• PROBLEM DESCRIPTION: Transcribe everything in the data word for word. Pictures are left out.

• DATA EXCERPT:
::::::::

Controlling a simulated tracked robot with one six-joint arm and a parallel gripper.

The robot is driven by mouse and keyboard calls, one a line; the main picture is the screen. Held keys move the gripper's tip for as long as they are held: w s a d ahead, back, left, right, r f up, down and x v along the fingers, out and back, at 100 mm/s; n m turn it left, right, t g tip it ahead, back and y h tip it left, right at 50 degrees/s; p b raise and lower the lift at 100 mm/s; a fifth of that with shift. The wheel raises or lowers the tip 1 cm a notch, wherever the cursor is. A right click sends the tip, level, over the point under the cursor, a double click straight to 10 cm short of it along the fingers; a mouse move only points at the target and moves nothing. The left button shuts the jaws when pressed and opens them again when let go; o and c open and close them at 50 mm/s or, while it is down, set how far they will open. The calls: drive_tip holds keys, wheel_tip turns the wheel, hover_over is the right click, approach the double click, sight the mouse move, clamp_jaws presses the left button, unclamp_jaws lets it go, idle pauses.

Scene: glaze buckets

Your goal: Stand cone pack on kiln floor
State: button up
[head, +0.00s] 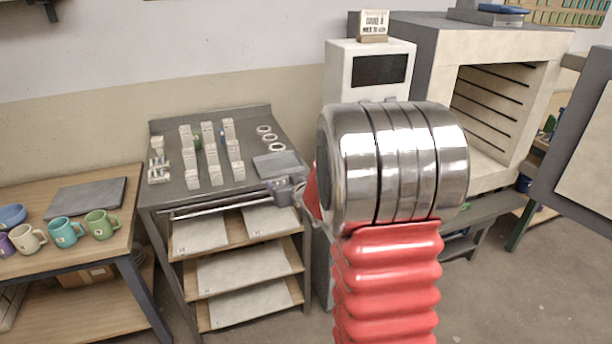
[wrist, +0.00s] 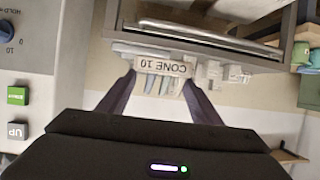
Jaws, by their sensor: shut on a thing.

::::::::

• FINAL ANSWER:
Controlling a simulated tracked robot with one six-joint arm and a parallel gripper.

The robot is driven by mouse and keyboard calls, one a line; the main picture is the screen. Held keys move the gripper's tip for as long as they are held: w s a d ahead, back, left, right, r f up, down and x v along the fingers, out and back, at 100 mm/s; n m turn it left, right, t g tip it ahead, back and y h tip it left, right at 50 degrees/s; p b raise and lower the lift at 100 mm/s; a fifth of that with shift. The wheel raises or lowers the tip 1 cm a notch, wherever the cursor is. A right click sends the tip, level, over the point under the cursor, a double click straight to 10 cm short of it along the fingers; a mouse move only points at the target and moves nothing. The left button shuts the jaws when pressed and opens them again when let go; o and c open and close them at 50 mm/s or, while it is down, set how far they will open. The calls: drive_tip holds keys, wheel_tip turns the wheel, hover_over is the right click, approach the double click, sight the mouse move, clamp_jaws presses the left button, unclamp_jaws lets it go, idle pauses.

Scene: glaze buckets

Your goal: Stand cone pack on kiln floor
State: button up
[head, +0.00s] 
[wrist, +0.00s] 
Jaws, by their sensor: shut on a thing.

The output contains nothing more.